>>>>>

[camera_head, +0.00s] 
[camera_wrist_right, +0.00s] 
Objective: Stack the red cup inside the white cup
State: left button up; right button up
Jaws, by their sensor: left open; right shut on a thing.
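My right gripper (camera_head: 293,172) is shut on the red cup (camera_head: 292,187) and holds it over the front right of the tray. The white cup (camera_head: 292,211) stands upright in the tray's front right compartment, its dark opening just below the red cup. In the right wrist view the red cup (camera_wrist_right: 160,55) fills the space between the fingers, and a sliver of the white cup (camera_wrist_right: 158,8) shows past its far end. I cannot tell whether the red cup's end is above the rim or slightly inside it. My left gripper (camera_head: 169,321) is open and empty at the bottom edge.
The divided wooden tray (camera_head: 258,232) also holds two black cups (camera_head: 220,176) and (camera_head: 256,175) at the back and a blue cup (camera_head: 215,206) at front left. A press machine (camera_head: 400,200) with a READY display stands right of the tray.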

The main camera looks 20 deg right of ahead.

<<<<<

Problem to solve>
Retype the data exactly as given.

Full output>
[camera_head, +0.00s] 
[camera_wrist_right, +0.00s] 
Objective: Stack the red cup inside the white cup
State: left button up; right button up
Jaws, by their sensor: left open; right shut on a thing.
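My right gripper (camera_head: 293,172) is shut on the red cup (camera_head: 292,187) and holds it over the front right of the tray. The white cup (camera_head: 292,211) stands upright in the tray's front right compartment, its dark opening just below the red cup. In the right wrist view the red cup (camera_wrist_right: 160,55) fills the space between the fingers, and a sliver of the white cup (camera_wrist_right: 158,8) shows past its far end. I cannot tell whether the red cup's end is above the rim or slightly inside it. My left gripper (camera_head: 169,321) is open and empty at the bottom edge.
The divided wooden tray (camera_head: 258,232) also holds two black cups (camera_head: 220,176) and (camera_head: 256,175) at the back and a blue cup (camera_head: 215,206) at front left. A press machine (camera_head: 400,200) with a READY display stands right of the tray.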

The main camera looks 20 deg right of ahead.

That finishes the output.